» **STATED TASK**
Beginning with the first line of the data below, extract each line up to and including the one containing "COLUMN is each". Copy them exactly and add nothing.

» **PROVIDED DATA**
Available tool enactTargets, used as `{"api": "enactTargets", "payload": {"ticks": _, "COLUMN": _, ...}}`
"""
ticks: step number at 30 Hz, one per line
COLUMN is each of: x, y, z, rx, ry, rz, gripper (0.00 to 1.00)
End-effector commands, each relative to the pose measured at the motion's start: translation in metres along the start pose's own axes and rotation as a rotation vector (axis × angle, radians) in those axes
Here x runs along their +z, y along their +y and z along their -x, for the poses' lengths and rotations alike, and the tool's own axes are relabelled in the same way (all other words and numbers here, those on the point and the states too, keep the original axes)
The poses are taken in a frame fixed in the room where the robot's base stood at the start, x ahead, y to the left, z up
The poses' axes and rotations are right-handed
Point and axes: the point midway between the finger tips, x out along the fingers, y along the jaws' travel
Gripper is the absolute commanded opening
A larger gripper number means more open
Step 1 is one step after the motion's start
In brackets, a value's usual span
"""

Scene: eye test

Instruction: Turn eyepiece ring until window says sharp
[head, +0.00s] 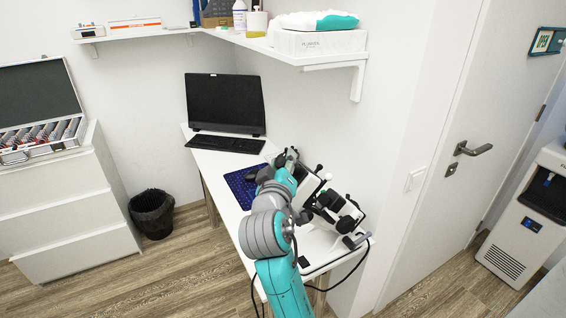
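A white and black eye-examination instrument (335,207) stands on the white desk (222,158), right of my arm. My teal and grey arm reaches over the desk, and my gripper (288,157) is at its far end, close to the instrument's upper left part. The gripper is small and dark here; I cannot tell whether its fingers are open or shut, or whether they touch anything. I cannot make out the eyepiece ring, which is too small or hidden. A monitor (225,102) at the back of the desk looks dark, with no readable window or word on it.
A keyboard (225,143) and a blue mat (240,188) lie on the desk. A wall shelf (310,61) with boxes and bottles hangs above. A black cable (350,262) droops at the desk's front right. A bin (152,213) and white drawers (70,215) stand left.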

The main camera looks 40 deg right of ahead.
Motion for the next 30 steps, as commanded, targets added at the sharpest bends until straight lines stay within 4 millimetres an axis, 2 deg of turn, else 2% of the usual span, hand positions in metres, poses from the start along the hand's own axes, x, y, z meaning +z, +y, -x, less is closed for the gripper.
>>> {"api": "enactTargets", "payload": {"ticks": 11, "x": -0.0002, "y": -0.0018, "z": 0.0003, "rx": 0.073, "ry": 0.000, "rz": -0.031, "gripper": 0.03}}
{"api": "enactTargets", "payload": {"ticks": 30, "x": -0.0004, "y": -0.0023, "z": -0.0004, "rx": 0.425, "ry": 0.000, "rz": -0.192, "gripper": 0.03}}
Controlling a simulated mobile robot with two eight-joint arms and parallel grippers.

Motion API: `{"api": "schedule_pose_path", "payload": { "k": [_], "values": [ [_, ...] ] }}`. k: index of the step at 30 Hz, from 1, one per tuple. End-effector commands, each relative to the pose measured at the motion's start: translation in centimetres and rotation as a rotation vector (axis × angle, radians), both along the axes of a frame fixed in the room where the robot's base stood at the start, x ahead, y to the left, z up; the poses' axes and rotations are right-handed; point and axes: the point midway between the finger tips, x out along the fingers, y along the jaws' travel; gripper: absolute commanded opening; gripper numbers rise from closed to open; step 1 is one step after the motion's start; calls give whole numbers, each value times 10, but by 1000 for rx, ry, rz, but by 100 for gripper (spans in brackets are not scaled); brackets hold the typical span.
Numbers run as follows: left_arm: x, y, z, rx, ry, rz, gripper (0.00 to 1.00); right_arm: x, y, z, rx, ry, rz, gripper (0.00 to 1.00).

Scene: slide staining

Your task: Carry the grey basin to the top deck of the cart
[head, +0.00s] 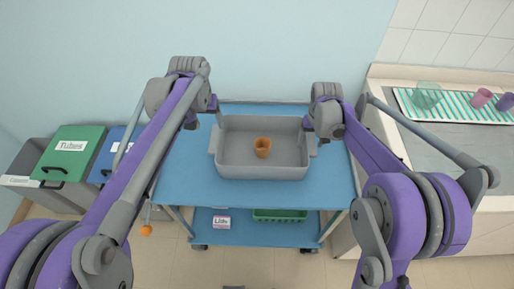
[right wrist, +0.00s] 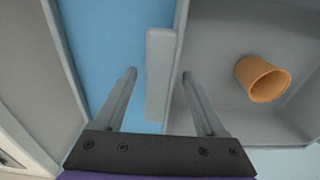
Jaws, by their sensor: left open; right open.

» **RESPONSE TO THIS TASK**
Available tool enactTargets, used as `{"api": "enactTargets", "payload": {"ticks": _, "COLUMN": _, ...}}`
"""
ticks: step number at 30 Hz, one per line
COLUMN is each of: x, y, z, rx, ry, rz, gripper (0.00 to 1.00)

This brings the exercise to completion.